Hearst pointed out that even though some restaurants did add healthier options to the menu, they also added more unhealthy options too.  

“I did expect that total vegetables would have increased because of number of different salad options available,” Hearst said. “But because it is relative to total calorie numbers, while they may have increased salads, they’ve increased other things that are of a high calorie.”

Margo G. Wootan, author of a commentary accompanying the study and director of nutrition policy at the Center for Science in the Public Interest in Washington, D.C., wants the fast food industry to start taking more concrete steps towards improving their menus.

“You hear all these pronouncements by the fast food industry about new items adding to the menu and reformulations and efforts to reduce sodium,” Wootan told FoxNews.com. “But when you look at the menus comprehensively, as these researchers did, there’s been very little improvement in the nutritional quality of fast food over a long period of time.”

Wootan said that restaurants need to start by changing portion sizes and introducing better calorie labeling on the menus.

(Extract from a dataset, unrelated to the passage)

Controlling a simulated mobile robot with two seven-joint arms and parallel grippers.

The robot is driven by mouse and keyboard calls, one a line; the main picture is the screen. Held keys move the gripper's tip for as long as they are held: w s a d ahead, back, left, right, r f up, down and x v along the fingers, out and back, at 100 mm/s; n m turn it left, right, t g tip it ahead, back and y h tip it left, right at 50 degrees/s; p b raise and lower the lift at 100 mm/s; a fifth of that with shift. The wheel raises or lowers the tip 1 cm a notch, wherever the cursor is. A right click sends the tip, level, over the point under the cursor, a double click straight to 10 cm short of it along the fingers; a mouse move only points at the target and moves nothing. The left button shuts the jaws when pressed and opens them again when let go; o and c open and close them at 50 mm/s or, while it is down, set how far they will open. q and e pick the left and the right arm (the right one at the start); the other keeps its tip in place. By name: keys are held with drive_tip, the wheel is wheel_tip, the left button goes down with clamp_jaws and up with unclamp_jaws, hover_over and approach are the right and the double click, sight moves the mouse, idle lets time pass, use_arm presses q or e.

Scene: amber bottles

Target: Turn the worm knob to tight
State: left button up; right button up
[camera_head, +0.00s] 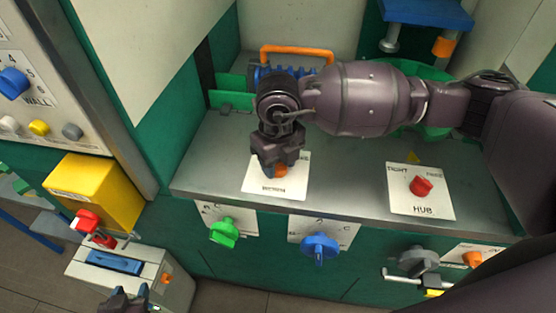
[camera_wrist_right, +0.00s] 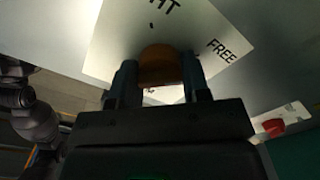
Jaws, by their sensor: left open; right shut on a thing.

“When McDonald’s first opened, the hamburger, French fries and soft drink you got as an adult back then, is now considered a children’s meal,” Wootan said.

Fast food restaurants also need to add more appealing, healthier options to their menus, without also increasing the number of unhealthy options.

“A choice between plain, baby cut carrots and potato chips is tough…but maybe if the carrots were roasted in great spices or had an interesting dipping sauce,” Wootan suggested. “Restaurants have been so unimaginative in providing healthy options.”

Hearst noted that fast food restaurants have a long way to go in order to get their menus to a standard considered healthy.

“Fast food restaurants, given how ubiquitous they are, if they improved the dietary quality of the menus, it would help improve the diets of the whole country. They have a great opportunity to continue to improve,” Hearst said.